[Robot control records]
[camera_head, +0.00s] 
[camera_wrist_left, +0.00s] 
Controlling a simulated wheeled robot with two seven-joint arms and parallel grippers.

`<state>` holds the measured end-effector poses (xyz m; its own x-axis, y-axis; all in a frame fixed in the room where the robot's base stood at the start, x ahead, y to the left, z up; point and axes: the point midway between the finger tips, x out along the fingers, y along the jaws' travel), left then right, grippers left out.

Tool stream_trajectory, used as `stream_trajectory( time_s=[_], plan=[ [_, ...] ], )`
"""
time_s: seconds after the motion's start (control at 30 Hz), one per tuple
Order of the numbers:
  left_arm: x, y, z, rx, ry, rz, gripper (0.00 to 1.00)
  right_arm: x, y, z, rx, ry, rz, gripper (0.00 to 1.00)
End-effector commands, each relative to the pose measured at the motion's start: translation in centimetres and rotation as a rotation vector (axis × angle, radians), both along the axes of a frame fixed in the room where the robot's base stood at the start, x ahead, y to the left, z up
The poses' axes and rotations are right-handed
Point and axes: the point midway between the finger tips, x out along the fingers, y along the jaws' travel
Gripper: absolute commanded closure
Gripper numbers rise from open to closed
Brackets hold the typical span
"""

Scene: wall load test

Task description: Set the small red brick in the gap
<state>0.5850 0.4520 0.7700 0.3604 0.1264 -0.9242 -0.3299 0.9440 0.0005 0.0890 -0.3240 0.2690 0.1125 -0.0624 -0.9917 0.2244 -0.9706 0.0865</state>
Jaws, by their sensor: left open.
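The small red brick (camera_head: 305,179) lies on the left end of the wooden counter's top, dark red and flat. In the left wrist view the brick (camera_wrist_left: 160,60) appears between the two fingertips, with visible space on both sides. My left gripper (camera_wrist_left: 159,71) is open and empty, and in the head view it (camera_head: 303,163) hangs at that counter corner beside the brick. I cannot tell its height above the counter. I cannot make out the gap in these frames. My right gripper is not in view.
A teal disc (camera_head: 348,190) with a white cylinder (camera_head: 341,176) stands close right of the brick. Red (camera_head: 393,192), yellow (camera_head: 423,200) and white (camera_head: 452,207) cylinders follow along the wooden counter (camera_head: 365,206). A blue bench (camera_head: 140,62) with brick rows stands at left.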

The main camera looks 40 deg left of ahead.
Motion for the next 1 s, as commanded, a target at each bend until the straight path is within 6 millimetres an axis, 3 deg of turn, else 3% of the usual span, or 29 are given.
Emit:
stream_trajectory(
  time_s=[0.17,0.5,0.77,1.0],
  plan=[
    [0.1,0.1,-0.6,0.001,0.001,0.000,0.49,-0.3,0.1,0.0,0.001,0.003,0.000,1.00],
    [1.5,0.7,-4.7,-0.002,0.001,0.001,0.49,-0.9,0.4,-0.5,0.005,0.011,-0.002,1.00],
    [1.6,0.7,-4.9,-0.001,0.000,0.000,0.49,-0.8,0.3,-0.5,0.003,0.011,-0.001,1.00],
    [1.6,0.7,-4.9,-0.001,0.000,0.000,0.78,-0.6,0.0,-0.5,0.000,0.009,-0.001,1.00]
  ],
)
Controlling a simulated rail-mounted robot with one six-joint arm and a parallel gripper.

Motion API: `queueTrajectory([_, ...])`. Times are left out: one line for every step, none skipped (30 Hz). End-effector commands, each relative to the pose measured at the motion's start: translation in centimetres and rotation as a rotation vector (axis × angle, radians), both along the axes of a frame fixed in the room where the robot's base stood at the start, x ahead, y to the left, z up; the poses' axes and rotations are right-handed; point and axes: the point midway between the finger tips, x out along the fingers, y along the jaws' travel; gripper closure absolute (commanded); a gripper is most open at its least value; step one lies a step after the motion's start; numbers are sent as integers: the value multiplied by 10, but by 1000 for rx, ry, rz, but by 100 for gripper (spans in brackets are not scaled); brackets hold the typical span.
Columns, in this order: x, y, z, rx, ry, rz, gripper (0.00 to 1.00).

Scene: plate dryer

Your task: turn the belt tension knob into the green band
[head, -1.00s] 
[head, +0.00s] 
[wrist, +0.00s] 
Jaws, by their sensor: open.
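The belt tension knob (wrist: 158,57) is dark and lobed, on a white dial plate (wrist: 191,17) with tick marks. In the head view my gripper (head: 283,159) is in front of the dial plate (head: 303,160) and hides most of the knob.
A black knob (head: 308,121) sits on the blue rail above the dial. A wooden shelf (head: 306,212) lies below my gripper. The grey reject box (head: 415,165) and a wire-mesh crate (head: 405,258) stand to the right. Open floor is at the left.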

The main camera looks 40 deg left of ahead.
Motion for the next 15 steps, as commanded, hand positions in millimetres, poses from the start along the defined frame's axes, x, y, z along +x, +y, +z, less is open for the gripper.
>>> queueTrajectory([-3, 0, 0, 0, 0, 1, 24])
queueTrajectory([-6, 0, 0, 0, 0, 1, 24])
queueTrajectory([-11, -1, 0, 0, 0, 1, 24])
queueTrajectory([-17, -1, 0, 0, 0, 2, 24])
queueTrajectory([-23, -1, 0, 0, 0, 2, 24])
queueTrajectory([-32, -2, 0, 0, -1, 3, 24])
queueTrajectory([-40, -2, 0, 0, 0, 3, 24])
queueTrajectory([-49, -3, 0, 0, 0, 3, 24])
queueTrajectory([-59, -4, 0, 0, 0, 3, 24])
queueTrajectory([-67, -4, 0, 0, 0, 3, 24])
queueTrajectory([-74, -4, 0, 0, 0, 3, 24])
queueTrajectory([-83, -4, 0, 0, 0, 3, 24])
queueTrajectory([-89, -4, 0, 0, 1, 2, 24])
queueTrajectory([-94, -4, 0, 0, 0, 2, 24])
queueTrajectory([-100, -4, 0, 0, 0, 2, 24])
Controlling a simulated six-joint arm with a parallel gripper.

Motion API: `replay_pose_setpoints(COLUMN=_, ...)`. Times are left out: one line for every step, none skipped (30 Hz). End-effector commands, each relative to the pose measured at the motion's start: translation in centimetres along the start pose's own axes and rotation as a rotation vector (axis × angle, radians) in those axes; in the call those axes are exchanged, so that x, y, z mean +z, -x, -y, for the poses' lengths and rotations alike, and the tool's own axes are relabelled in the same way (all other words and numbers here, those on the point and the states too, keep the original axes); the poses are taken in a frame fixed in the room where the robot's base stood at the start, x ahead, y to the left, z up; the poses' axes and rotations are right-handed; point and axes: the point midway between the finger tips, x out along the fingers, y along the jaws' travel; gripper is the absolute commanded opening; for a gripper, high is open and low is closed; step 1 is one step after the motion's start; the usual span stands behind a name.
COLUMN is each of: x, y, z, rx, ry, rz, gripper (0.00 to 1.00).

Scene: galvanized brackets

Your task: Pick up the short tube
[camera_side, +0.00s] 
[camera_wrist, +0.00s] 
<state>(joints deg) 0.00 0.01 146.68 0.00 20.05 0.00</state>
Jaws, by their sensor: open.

- **WHAT NEEDS TO BE DONE**:
Copy each record from above exactly, and include every line.

- **FINISHED EXERCISE**:
[camera_head, +0.00s] 
[camera_wrist_left, +0.00s] 
Controlling a simulated wheeled robot with two seven-joint arms and parallel grippers.

`<state>` holds the measured end-effector poses (xyz m; its own x-axis, y-axis; all in a frame fixed in the room where the robot's base stood at the start, x ahead, y to the left, z up; point and axes: the point midway between the finger tips, x out along the fingers, y along the jaws' travel), left then right, grippers left out.

Tool stream_trajectory, used as `stream_trajectory( time_s=[_], plan=[ [_, ...] ], )`
"""
time_s: seconds after the motion's start (control at 30 Hz), one per tuple
Order of the numbers:
  left_arm: x, y, z, rx, ry, rz, gripper (0.00 to 1.00)
  right_arm: x, y, z, rx, ry, rz, gripper (0.00 to 1.00)
End-effector commands, each relative to the pose measured at the motion's start: translation in centimetres and rotation as a rotation vector (axis × angle, radians), both along the axes of a frame fixed in the room where the robot's base stood at the start, x ahead, y to the left, z up
The poses' axes and rotations are right-handed
Point and axes: the point midway between the finger tips, x out along the fingers, y along the jaws' travel
Gripper: absolute commanded closure
Gripper numbers rise from open to closed
Brackets hold the typical span
"""

Scene: wall load test

Task description: Set the small red brick in the gap
<state>0.5850 0.4520 0.7700 0.3604 0.1264 -0.9242 -0.3299 0.9440 0.0005 0.0890 -0.3240 0.2690 0.1125 -0.0624 -0.9917 0.2244 -0.9706 0.0865</state>
Jaws, by their sensor: left open.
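The small red brick (camera_head: 305,179) lies on the left end of the wooden counter's top, dark red and flat. In the left wrist view the brick (camera_wrist_left: 160,60) appears between the two fingertips, with visible space on both sides. My left gripper (camera_wrist_left: 159,71) is open and empty, and in the head view it (camera_head: 303,163) hangs at that counter corner beside the brick. I cannot tell its height above the counter. I cannot make out the gap in these frames. My right gripper is not in view.
A teal disc (camera_head: 348,190) with a white cylinder (camera_head: 341,176) stands close right of the brick. Red (camera_head: 393,192), yellow (camera_head: 423,200) and white (camera_head: 452,207) cylinders follow along the wooden counter (camera_head: 365,206). A blue bench (camera_head: 140,62) with brick rows stands at left.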

The main camera looks 40 deg left of ahead.
Motion for the next 1 s, as commanded, a target at each bend until the straight path is within 6 millimetres an axis, 3 deg of turn, else 3% of the usual span, or 29 are given.
Emit:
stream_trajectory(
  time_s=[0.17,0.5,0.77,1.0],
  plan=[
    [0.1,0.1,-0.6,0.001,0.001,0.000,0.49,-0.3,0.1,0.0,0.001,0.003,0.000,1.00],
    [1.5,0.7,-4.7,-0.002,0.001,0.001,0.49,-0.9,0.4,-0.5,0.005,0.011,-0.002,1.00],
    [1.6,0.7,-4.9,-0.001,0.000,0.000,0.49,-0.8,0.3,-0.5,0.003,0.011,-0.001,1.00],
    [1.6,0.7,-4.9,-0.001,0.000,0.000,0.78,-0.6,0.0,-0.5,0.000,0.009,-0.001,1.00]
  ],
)
Controlling a simulated rail-mounted robot with one six-joint arm and a parallel gripper.

Motion API: `queueTrajectory([_, ...])`. Times are left out: one line for every step, none skipped (30 Hz). End-effector commands, each relative to the pose measured at the motion's start: translation in centimetres and rotation as a rotation vector (axis × angle, radians), both along the axes of a frame fixed in the room where the robot's base stood at the start, x ahead, y to the left, z up; the poses' axes and rotations are right-handed; point and axes: the point midway between the finger tips, x out along the fingers, y along the jaws' travel; gripper closure absolute (commanded); a gripper is most open at its least value; step one lies a step after the motion's start; numbers are sent as integers: the value multiplied by 10, but by 1000 for rx, ry, rz, but by 100 for gripper (spans in brackets are not scaled); brackets hold the typical span.
Columns, in this order: x, y, z, rx, ry, rz, gripper (0.00 to 1.00).

Scene: plate dryer

Your task: turn the belt tension knob into the green band
[head, -1.00s] 
[head, +0.00s] 
[wrist, +0.00s] 
Jaws, by their sensor: open.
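The belt tension knob (wrist: 158,57) is dark and lobed, on a white dial plate (wrist: 191,17) with tick marks. In the head view my gripper (head: 283,159) is in front of the dial plate (head: 303,160) and hides most of the knob.
A black knob (head: 308,121) sits on the blue rail above the dial. A wooden shelf (head: 306,212) lies below my gripper. The grey reject box (head: 415,165) and a wire-mesh crate (head: 405,258) stand to the right. Open floor is at the left.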

The main camera looks 40 deg left of ahead.
Motion for the next 15 steps, as commanded, hand positions in millimetres, poses from the start along the defined frame's axes, x, y, z along +x, +y, +z, less is open for the gripper.
>>> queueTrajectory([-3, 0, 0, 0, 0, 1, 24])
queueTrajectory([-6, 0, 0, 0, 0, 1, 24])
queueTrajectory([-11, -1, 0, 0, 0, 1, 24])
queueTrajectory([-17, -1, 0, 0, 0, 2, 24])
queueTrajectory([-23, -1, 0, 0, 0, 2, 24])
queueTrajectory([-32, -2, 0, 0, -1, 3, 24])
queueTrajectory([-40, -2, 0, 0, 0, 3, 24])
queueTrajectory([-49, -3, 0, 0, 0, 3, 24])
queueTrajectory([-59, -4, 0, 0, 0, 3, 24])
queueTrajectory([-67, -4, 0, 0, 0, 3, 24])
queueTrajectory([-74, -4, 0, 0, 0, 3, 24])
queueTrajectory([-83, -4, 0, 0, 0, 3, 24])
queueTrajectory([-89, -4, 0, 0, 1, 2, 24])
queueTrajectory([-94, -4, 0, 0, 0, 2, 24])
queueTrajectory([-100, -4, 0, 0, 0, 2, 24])
Controlling a simulated six-joint arm with a parallel gripper.

Motion API: `replay_pose_setpoints(COLUMN=_, ...)`. Times are left out: one line for every step, none skipped (30 Hz). End-effector commands, each relative to the pose measured at the motion's start: translation in centimetres along the start pose's own axes and rotation as a rotation vector (axis × angle, radians) in those axes; in the call those axes are exchanged, so that x, y, z mean +z, -x, -y, for the poses' lengths and rotations alike, and the tool's own axes are relabelled in the same way (all other words and numbers here, those on the point and the states too, keep the original axes); the poses are taken in a frame fixed in the room where the robot's base stood at the start, x ahead, y to the left, z up; the poses' axes and rotations are right-handed; point and axes: the point midway between the finger tips, x out along the fingers, y along the jaws' travel; gripper is the absolute commanded opening; for a gripper, high is open and low is closed; step 1 is one step after the motion's start; the usual span stands behind a name.
COLUMN is each of: x, y, z, rx, ry, rz, gripper (0.00 to 1.00).

Scene: galvanized brackets

Your task: Pick up the short tube
[camera_side, +0.00s] 
[camera_wrist, +0.00s] 
<state>(joints deg) 0.00 0.01 146.68 0.00 20.05 0.00</state>
Jaws, by their sensor: open.

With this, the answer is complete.